WORK REQUIRED:
Pick out all lines in the listing holding the string "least" and copy them.

Robot episode data
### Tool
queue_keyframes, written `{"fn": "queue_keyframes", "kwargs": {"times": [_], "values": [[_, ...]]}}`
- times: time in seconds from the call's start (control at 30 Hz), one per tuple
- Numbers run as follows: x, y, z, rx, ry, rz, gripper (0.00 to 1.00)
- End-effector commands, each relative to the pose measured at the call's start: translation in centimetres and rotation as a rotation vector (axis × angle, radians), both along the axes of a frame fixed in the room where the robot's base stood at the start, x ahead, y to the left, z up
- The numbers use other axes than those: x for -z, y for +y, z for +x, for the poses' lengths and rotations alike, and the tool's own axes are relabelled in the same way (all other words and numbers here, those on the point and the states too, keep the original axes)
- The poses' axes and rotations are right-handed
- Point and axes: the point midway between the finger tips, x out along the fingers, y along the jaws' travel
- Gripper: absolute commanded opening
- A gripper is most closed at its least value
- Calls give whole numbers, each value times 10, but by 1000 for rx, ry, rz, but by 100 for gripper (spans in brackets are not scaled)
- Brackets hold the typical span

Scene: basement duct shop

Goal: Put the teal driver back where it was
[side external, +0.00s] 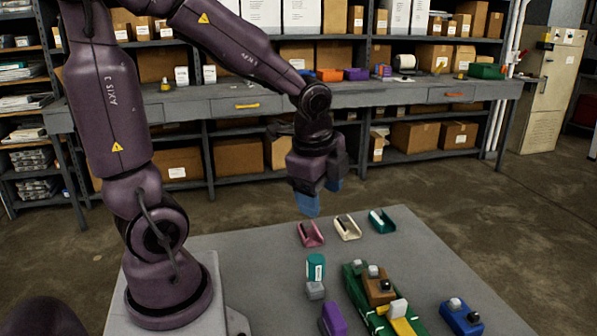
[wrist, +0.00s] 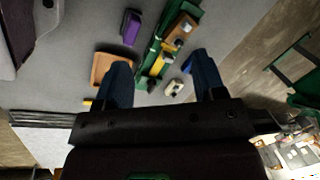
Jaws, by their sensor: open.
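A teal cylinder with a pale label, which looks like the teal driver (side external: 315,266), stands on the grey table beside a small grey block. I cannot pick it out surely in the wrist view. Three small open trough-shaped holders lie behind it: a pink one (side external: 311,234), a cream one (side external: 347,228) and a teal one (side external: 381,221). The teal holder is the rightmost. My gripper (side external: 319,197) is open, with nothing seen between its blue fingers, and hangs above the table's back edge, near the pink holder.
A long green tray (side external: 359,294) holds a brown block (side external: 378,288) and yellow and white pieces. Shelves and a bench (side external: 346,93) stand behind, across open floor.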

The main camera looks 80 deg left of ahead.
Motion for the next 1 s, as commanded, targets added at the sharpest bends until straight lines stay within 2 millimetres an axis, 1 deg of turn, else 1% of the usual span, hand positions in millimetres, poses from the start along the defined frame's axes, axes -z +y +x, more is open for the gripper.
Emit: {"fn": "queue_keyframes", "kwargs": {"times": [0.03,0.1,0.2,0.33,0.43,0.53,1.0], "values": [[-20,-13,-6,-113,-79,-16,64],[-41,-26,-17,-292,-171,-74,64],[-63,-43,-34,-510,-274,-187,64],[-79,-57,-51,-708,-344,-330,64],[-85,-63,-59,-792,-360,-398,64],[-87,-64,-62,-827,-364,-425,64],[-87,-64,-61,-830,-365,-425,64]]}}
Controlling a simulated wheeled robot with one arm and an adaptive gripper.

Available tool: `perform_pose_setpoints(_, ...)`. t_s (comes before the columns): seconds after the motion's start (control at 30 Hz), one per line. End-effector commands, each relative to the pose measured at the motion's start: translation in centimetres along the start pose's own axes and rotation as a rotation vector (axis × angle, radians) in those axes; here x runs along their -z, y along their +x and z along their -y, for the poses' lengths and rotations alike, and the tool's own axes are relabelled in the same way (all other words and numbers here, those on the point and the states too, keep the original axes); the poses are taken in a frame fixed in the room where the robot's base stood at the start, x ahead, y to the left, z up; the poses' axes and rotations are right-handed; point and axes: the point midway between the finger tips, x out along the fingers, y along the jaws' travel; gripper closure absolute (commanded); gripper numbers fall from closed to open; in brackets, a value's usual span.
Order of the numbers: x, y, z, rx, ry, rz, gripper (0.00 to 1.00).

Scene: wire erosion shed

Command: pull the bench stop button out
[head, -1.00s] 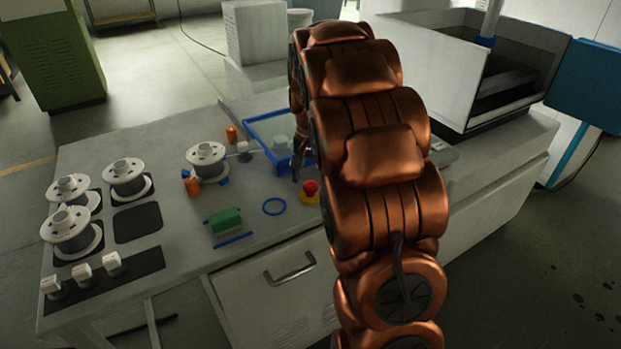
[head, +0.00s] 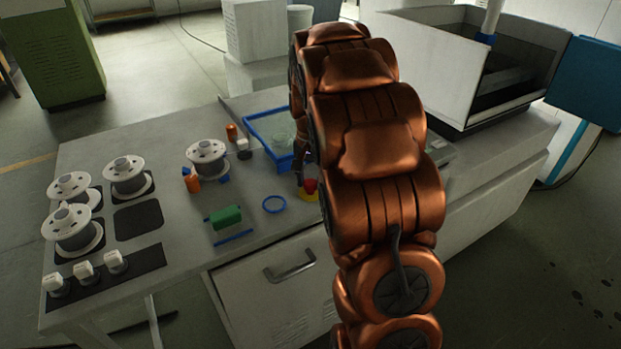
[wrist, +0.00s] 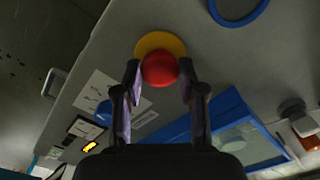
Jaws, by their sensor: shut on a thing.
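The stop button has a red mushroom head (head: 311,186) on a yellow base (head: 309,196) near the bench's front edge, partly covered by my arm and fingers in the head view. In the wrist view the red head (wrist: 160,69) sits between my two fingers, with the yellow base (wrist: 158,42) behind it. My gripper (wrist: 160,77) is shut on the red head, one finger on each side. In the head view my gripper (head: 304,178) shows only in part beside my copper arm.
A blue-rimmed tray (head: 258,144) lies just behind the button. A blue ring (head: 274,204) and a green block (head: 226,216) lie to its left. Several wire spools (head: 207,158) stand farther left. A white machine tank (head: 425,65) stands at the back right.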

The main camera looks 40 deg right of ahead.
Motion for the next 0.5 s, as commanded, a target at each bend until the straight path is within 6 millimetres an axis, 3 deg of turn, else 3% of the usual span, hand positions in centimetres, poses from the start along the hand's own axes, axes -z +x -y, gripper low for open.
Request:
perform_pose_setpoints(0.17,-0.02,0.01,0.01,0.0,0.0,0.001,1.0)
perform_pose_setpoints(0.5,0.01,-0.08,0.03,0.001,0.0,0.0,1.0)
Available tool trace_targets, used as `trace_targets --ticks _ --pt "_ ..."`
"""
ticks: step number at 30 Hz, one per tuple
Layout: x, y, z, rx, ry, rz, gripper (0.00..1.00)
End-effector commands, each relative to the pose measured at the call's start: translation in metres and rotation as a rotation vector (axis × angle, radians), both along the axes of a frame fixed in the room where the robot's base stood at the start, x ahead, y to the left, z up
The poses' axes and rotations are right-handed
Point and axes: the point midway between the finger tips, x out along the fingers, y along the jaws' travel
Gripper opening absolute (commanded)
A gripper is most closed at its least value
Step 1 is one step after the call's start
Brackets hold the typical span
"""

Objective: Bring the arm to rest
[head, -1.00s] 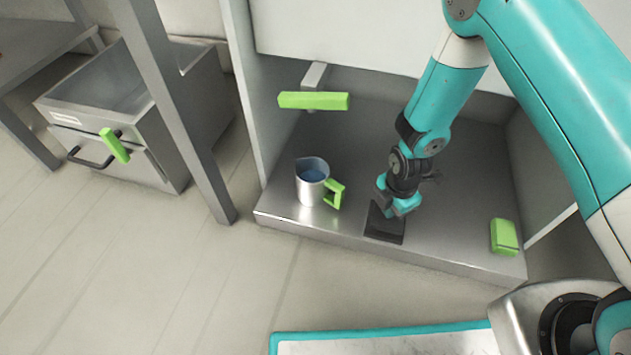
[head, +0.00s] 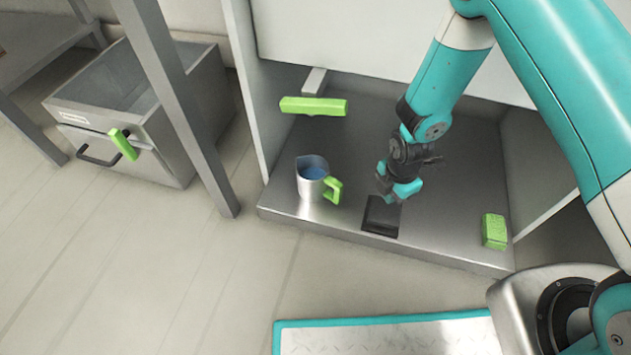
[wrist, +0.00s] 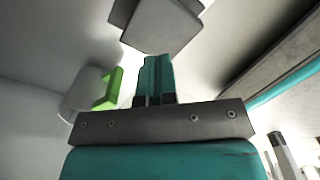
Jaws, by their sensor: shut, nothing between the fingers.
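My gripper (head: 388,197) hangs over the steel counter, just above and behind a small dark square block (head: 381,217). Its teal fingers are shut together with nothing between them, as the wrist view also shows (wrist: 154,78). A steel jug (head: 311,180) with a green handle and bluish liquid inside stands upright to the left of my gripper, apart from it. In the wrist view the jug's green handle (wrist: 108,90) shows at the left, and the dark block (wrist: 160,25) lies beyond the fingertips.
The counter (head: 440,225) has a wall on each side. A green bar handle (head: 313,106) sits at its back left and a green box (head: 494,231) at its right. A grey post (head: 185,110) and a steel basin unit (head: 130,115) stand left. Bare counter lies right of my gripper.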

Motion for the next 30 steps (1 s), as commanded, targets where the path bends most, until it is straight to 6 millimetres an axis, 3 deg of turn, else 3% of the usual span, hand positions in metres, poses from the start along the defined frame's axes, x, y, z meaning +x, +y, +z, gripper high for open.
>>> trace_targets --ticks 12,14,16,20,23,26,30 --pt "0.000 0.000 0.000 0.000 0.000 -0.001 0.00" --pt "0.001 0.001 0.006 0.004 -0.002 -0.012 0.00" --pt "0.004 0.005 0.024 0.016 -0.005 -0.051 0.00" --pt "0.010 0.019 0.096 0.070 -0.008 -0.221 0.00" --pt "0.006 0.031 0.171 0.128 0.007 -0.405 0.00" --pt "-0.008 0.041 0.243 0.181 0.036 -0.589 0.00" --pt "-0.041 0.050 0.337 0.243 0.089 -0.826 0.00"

---

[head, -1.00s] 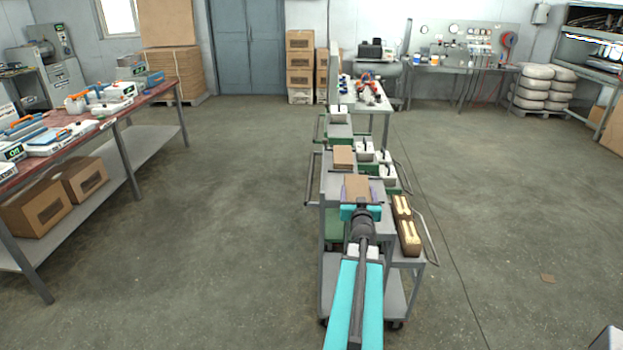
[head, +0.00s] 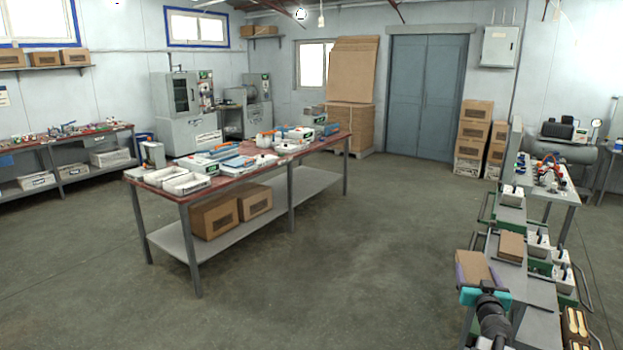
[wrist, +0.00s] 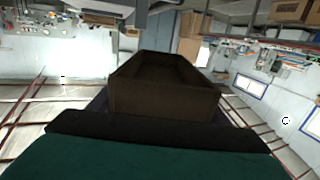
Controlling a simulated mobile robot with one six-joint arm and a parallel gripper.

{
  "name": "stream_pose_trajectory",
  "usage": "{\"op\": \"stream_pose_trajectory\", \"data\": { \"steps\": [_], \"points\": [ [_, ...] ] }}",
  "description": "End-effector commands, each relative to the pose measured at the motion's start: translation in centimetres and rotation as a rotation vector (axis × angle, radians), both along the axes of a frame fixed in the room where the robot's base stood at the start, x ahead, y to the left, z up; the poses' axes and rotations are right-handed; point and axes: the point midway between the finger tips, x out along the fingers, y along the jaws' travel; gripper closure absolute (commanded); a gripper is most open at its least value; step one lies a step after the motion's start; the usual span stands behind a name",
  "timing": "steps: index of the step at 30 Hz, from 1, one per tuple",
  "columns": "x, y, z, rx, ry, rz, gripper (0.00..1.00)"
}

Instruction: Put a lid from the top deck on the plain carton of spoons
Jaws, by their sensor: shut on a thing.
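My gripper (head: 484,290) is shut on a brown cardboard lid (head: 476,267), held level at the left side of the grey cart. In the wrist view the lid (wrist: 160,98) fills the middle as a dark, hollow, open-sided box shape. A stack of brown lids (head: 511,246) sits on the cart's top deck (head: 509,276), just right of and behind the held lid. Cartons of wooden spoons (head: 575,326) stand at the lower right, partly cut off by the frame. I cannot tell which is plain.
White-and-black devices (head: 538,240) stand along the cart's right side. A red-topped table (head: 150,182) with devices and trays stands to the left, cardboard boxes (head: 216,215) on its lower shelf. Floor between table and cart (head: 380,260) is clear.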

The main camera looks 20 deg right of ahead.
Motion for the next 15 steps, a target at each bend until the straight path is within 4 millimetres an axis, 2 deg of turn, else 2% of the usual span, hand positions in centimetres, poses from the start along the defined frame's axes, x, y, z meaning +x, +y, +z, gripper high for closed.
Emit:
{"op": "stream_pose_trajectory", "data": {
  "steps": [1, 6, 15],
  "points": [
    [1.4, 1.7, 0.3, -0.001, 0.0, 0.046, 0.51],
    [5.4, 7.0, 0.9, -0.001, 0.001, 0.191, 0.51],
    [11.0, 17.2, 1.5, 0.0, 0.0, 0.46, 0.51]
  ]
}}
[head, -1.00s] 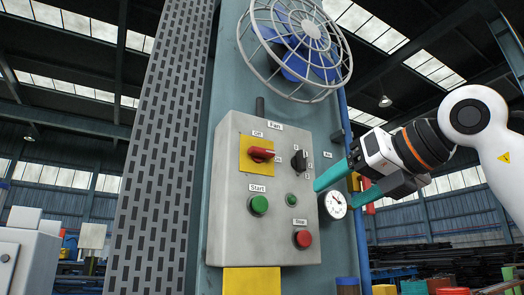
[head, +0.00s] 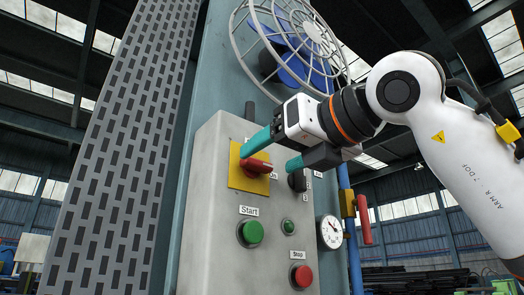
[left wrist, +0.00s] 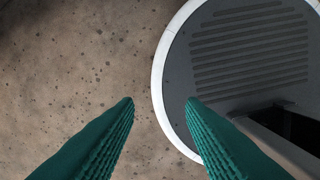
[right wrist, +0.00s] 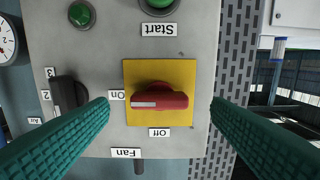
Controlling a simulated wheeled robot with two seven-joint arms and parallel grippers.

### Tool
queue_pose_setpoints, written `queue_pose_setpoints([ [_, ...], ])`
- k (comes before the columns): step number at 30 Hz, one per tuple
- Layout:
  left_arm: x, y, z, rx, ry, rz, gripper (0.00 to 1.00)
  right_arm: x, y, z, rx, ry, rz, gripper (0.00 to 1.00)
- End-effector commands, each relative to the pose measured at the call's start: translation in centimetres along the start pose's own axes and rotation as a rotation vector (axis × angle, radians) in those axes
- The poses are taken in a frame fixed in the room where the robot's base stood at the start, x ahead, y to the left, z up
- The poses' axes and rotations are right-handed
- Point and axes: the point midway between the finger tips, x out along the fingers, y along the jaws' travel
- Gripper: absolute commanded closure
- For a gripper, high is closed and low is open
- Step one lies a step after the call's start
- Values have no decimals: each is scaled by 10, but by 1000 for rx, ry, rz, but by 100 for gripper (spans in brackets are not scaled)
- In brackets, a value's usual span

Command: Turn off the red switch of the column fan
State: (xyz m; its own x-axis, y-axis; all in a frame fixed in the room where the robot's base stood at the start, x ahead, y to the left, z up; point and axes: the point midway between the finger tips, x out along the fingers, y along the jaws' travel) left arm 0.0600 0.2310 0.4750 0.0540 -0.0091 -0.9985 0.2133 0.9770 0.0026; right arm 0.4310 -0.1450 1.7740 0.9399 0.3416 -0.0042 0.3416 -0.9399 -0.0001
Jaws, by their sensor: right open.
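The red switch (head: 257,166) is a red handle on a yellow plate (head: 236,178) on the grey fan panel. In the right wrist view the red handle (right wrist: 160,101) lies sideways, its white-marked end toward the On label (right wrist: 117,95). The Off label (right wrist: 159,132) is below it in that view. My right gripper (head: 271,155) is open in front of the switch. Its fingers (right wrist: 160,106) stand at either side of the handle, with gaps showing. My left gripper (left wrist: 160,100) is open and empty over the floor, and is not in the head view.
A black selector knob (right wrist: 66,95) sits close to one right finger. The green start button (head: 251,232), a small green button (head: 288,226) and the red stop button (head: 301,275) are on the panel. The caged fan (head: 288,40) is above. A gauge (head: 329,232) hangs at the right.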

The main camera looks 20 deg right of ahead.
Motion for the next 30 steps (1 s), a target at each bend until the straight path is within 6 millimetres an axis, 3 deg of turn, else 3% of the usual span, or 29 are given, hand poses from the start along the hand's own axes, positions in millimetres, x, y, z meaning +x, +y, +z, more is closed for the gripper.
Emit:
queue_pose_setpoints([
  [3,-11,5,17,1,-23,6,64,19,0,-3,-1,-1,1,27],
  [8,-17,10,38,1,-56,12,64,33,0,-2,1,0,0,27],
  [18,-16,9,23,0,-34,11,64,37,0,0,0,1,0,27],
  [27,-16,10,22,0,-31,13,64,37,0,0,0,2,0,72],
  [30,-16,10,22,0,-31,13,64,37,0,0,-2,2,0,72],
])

...

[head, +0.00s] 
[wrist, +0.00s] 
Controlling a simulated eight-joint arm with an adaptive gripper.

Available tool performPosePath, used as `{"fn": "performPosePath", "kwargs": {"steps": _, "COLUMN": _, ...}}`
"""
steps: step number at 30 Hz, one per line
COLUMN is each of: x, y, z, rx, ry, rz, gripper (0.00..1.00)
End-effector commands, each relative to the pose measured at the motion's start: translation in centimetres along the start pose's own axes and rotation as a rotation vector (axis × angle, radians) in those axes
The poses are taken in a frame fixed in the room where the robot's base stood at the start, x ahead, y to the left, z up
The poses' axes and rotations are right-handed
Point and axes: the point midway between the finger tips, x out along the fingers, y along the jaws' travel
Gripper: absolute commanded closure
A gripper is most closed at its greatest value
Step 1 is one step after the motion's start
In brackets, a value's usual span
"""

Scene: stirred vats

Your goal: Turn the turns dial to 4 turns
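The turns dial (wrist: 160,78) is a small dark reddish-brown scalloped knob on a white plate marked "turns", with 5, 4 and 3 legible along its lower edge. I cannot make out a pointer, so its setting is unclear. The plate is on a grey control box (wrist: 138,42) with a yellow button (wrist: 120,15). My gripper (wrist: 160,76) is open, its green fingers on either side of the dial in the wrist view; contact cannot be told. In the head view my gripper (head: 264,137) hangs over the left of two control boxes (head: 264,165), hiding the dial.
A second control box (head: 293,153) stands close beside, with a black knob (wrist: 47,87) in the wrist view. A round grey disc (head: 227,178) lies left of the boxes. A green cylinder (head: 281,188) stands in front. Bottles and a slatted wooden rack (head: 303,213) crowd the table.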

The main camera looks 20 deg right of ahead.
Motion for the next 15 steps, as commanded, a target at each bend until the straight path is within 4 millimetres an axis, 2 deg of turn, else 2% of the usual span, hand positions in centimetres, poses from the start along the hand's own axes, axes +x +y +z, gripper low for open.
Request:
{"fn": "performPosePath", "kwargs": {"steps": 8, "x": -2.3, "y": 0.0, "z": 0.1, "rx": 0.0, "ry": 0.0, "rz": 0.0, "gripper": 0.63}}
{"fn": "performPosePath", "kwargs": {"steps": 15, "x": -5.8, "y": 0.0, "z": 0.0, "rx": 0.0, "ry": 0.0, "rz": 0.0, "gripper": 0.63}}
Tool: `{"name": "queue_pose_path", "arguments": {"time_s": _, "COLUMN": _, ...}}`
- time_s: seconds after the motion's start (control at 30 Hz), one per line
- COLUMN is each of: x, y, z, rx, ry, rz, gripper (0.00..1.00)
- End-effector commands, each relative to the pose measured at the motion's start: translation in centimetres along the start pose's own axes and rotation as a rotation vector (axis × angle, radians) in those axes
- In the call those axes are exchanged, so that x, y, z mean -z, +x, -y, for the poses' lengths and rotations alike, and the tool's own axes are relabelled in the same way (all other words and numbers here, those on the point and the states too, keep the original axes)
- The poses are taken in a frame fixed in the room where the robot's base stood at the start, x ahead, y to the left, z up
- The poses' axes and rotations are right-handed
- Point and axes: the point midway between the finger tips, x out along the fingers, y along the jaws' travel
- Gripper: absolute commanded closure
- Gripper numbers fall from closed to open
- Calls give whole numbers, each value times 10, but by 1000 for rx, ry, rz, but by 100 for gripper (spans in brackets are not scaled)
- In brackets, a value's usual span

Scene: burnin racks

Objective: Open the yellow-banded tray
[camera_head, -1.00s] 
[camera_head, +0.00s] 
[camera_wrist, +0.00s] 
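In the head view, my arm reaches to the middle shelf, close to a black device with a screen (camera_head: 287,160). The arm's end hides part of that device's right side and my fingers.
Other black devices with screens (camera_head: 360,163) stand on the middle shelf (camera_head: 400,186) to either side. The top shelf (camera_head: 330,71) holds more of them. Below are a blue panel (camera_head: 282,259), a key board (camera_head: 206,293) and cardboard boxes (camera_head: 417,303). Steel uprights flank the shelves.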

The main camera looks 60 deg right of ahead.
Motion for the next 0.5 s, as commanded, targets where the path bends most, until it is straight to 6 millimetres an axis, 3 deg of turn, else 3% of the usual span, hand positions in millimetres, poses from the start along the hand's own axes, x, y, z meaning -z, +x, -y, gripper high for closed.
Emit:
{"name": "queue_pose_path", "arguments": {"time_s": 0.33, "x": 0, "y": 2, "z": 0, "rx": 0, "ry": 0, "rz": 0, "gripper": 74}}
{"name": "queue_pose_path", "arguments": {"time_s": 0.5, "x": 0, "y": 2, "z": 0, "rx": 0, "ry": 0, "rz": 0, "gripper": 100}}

FINAL ANSWER:
- A gripper is most closed at its least value
A gripper is most closed at its least value
  "description": "End-effector commands, each relative to the pose measured at the motion's start: translation in centimetres and rotation as a rotation vector (axis × angle, radians), both along the axes of a frame fixed in the room where the robot's base stood at the start, x ahead, y to the left, z up; the poses' axes and rotations are right-handed; point and axes: the point midway between the finger tips, x out along the fingers, y along the jaws' travel; gripper closure absolute (commanded); a gripper is most open at its least value; step one lies a step after the motion's start; the usual span stands behind a name",

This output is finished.